**DATASET EXCERPT**
★ ★ ★ ★
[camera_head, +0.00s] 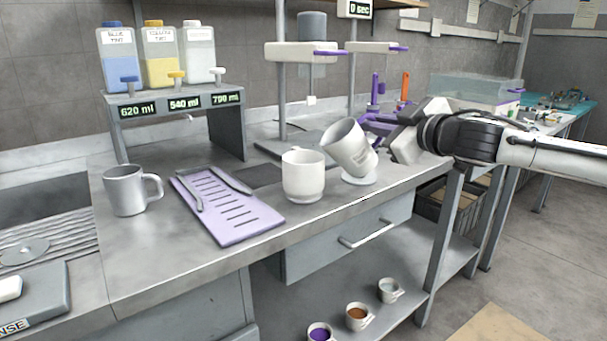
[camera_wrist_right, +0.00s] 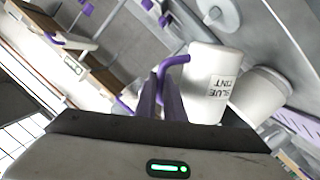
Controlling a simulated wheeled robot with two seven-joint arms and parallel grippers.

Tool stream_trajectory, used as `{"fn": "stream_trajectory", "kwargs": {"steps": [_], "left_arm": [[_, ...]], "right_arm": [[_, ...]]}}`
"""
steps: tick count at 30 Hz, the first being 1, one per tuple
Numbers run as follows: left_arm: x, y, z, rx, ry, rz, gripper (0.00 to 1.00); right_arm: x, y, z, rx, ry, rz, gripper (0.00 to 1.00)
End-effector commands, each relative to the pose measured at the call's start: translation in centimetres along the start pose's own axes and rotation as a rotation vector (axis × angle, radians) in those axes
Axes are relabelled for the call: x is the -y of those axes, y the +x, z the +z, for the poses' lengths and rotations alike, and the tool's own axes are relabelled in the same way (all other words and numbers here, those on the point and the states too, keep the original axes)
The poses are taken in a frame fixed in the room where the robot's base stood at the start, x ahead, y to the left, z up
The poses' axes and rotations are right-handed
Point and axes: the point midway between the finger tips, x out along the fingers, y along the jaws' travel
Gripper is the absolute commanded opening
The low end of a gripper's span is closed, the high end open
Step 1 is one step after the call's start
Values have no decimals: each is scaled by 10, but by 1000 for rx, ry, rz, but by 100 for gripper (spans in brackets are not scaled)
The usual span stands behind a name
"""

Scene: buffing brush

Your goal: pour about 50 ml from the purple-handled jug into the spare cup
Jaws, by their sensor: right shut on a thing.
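The purple-handled jug (camera_head: 348,148) is white and tilted, with its mouth toward the upper left. In the right wrist view the jug (camera_wrist_right: 208,85) shows a BLUE TINT label and its purple handle (camera_wrist_right: 176,62). My right gripper (camera_head: 382,130) is shut on that handle, its purple fingers (camera_wrist_right: 168,95) around it. An upright white cup (camera_head: 302,175), likely the spare cup, stands on the bench just left of the jug; a white cup also shows beside the jug in the wrist view (camera_wrist_right: 260,95). No stream of liquid is visible, and the contents are hidden. My left gripper is out of view.
A grey mug (camera_head: 126,190) and a purple slotted tray (camera_head: 245,226) lie to the left. A white disc (camera_head: 358,179) is below the jug. A stand (camera_head: 282,90) and a rack of tint bottles (camera_head: 160,98) are behind. Several small cups sit on the lower shelf.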

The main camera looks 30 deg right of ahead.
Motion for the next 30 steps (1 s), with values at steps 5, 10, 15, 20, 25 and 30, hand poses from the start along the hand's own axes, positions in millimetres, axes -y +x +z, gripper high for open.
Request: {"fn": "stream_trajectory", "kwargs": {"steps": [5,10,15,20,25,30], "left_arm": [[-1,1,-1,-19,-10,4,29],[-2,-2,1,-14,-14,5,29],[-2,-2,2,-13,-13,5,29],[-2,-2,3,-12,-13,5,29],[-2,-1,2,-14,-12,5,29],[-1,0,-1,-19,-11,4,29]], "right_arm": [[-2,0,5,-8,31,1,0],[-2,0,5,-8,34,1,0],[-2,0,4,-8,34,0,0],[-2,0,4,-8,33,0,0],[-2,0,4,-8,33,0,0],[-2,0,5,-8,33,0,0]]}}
★ ★ ★ ★
**EXERCISE OBJECTIVE**
Scan the data above and copy every line with "ahead" in it.

**SOLUTION TO THIS TASK**
The poses are taken in a frame fixed in the room where the robot's base stood at the start, x ahead, y to the left, z up
The main camera looks 30 deg right of ahead.

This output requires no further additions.